Problem description: Lines that include the word "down" are the ones to copy.

Dataset extract:
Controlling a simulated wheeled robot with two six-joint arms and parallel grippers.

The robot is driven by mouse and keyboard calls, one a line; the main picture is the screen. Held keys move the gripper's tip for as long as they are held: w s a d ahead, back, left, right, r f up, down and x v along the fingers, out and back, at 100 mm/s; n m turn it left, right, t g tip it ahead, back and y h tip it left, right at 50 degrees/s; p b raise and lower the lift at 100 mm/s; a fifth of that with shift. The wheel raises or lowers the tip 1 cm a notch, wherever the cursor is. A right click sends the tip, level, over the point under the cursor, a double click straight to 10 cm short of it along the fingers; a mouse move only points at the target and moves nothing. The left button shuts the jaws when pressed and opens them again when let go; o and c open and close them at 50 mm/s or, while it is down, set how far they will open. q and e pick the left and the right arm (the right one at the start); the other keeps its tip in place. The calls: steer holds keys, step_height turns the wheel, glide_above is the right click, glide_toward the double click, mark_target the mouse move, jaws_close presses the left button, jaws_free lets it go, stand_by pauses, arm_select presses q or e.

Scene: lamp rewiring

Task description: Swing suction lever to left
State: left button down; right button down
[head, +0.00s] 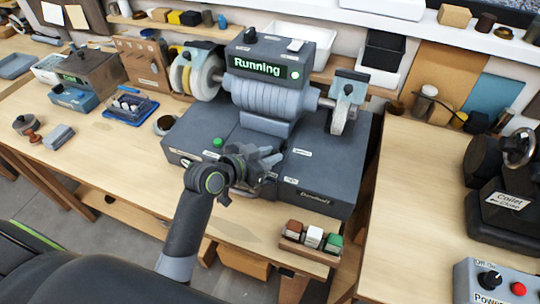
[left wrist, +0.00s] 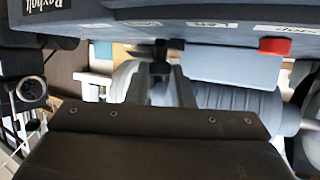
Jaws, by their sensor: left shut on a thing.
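The grinder machine (head: 265,95) stands on the wooden bench, with a grey base and a lit green "Running" display (head: 264,68). My left gripper (head: 262,163) is at the front of the base, shut on a small dark lever. In the head view the gripper covers the lever. In the left wrist view the dark lever (left wrist: 161,68) shows between the grey fingers of my left gripper (left wrist: 163,85), below the labelled front edge. The exact angle of the lever is hard to tell. My right gripper is not in view.
A green button (head: 218,142) sits on the base left of the gripper. A red button (left wrist: 272,46) shows in the left wrist view. A wooden holder with coloured blocks (head: 311,240) stands at the front right. The bench left of the base is partly clear.

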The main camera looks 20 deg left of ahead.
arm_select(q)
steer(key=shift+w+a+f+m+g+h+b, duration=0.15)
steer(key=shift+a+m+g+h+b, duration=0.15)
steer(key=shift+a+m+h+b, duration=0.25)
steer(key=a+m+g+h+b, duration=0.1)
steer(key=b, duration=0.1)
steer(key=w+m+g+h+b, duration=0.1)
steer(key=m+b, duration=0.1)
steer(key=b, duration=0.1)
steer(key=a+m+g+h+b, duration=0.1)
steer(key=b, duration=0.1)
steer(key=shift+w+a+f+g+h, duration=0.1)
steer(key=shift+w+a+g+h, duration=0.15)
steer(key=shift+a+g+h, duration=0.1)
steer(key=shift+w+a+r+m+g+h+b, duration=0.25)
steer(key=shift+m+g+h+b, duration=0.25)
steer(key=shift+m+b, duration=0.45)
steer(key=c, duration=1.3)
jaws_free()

Output for this task:
The robot is driven by mouse and keyboard calls, one a line; the main picture is the screen. Held keys move the gripper's tip for as long as they are held: w s a d ahead, back, left, right, r f up, down and x v along the fingers, out and back, at 100 mm/s; n m turn it left, right, t g tip it ahead, back and y h tip it left, right at 50 degrees/s; p b raise and lower the lift at 100 mm/s; a fifth of that with shift. The wheel raises or lowers the tip 1 cm a notch, wherever the cursor is. A right click sends the tip, level, over the point under the cursor, a double click straight to 10 cm short of it along the fingers; a mouse move only points at the target and moves nothing. The left button shuts the jaws when pressed and opens them again when let go; o and c open and close them at 50 mm/s or, while it is down, set how far they will open. q and e pick the left and the right arm (the right one at the start); the other keeps its tip in place. The calls: steer holds keys, step_height turns the wheel, glide_above is the right click, glide_toward the double click, mark_target the mouse move, jaws_close presses the left button, jaws_free lets it go, stand_by pauses, arm_select presses q or e.
State: left button down; right button down

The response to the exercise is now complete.